Jackson Cosko was arrested Oct. 3 and now faces several charges, including second-degree burglary, witness tampering, interstate theft, computer fraud and ID theft. All characterized as "doxxing", a plan to post private information about lawmakers. Authorities say Cosko likely acquired personal information and had the opportunity to mail it to ... well, anyone, including himself.
Cosko is accused of releasing sensitive information on Wikipedia, about Sen. Mike Lee, R-Utah. Plus, two other Republican senators. The time frame? During the Sept. 27 Senate Judiciary Committee hearing for now SCOTUS justice Brett Kavanaugh. Lee may not be the only one whose records were released.
It was when a Republican senator who snooped out Cosko that Cosko then changed the information on Wikipedia to say:
"He dares call for an investigation of ME?!?!?! ... I am a Golden God! ... we are malicious and hostile."
However, he didn't stop there.
He's also accused of publishing a fifth senator's personal information on a Wikipedia page.
Cosko worked in Hassan's office from Jan. 2017 to May 2018 as "legislative correspondent and systems administrator." That's according to a since deleted archived copy of his LinkedIn page.
According to court records, the next day, someone from Sen. Maggie Hassan's office, caught Cosko using a computer illegally with stolen credentials.
Soon after he was caught, afraid to be reported, Cosko threatened to leak all the information he'd allegedly stolen about senators and their children including emails, signal conversations, gmails. Cosko also threatened to release the Senators' children's information including social security numbers.
Earlier this year, Cosko was then forced to resign his post with Hassan's office.

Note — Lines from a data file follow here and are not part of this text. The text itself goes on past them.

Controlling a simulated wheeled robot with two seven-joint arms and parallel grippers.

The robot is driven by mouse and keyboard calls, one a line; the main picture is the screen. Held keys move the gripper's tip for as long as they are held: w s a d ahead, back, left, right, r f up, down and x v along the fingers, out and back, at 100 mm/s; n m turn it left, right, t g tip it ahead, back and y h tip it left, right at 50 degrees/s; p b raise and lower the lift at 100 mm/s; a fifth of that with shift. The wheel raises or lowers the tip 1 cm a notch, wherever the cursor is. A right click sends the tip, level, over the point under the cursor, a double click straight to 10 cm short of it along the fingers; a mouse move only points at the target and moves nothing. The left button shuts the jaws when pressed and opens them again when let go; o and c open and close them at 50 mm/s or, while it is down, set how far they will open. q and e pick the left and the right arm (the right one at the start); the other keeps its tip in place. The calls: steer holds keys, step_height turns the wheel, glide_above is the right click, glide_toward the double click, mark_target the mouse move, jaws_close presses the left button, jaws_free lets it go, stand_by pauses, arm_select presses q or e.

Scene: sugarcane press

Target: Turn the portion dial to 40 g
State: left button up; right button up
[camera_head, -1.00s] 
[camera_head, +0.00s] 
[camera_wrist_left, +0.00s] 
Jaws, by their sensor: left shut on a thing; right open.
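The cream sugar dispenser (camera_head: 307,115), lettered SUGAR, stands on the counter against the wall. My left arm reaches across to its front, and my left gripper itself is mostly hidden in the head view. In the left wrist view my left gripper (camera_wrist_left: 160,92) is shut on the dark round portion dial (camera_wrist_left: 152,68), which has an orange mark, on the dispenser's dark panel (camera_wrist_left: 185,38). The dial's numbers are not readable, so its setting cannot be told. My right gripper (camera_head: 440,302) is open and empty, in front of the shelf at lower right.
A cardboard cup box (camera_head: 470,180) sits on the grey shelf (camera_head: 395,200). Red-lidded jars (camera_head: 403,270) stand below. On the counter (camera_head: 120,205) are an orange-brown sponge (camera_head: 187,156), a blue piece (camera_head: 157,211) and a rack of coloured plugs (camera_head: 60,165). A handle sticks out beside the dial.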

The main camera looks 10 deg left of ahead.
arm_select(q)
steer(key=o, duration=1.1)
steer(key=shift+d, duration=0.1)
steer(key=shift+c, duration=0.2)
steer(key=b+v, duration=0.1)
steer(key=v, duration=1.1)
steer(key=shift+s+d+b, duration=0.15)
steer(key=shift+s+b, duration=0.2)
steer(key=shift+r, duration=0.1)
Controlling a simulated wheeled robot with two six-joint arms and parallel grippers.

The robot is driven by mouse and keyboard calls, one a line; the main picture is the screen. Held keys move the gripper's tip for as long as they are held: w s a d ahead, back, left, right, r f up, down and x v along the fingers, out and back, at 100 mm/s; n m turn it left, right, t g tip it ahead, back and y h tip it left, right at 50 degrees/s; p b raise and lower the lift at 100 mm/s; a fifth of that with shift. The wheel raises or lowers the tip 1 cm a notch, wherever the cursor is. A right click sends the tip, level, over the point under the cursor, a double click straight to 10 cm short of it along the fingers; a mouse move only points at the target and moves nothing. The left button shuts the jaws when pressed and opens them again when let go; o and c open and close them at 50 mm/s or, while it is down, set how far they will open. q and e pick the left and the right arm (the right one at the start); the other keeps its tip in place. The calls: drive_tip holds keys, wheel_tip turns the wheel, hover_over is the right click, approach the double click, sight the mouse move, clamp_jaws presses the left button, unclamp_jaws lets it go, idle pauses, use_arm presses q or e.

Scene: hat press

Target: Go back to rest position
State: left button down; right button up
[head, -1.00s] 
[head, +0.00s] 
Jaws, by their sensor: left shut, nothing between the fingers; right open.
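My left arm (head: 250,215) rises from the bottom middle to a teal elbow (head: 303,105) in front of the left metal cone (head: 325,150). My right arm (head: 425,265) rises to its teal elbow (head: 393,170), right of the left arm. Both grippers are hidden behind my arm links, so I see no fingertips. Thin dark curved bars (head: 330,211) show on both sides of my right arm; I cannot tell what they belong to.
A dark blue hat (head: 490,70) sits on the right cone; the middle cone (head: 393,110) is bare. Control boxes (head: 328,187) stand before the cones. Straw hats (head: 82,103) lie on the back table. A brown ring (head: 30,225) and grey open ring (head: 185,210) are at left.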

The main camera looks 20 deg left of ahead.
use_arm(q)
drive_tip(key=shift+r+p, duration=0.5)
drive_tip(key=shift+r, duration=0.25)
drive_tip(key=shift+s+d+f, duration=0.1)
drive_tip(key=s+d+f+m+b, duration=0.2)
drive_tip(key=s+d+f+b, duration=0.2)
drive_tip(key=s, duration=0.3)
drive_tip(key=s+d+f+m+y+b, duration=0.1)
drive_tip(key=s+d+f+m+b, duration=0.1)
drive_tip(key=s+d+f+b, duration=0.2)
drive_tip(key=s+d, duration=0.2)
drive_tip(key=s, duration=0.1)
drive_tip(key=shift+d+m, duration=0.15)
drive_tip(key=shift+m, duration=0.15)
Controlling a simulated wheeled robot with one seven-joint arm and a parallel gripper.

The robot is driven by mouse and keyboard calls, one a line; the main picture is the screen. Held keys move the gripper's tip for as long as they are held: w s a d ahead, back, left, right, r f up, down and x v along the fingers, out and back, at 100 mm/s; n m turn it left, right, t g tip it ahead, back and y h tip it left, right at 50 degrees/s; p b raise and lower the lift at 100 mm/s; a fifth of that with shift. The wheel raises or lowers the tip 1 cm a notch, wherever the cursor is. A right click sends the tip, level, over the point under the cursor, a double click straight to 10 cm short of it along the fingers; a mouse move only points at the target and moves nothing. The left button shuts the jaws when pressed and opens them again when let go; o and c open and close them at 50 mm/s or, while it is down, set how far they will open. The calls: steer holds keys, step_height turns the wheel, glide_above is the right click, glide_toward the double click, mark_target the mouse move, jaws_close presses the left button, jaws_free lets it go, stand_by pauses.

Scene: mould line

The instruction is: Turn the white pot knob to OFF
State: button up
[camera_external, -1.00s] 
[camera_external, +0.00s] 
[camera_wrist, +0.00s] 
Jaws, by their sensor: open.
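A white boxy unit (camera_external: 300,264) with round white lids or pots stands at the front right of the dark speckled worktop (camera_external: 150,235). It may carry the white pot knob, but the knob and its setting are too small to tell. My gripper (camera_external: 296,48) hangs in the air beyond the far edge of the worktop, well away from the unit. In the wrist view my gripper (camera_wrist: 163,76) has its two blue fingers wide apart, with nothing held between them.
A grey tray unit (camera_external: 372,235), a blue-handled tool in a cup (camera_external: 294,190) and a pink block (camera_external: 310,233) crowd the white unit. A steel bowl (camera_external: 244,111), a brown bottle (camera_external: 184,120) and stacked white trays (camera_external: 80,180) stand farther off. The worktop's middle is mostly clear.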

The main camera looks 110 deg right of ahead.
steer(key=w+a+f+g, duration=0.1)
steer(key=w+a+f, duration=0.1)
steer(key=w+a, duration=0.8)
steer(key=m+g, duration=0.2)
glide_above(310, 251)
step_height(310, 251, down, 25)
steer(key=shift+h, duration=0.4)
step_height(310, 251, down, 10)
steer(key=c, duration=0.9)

At this point, authorities believe Cosko operated entirely on his own.
When he was arrested, Cosko was working an unpaid internship for Sheila Jackson Lee, D-Texas.
Lee held a press conference the day after Cosco was arrested:
Lee hasn't commented about Cosko who worked for her 38 days. He answered phones and drafted letters to other members of lawmakers.
Tuesday, a U.S. District Court Judge named Deborah Robinson denied Cosko bail until he goes on trial because he's considered a danger to the public.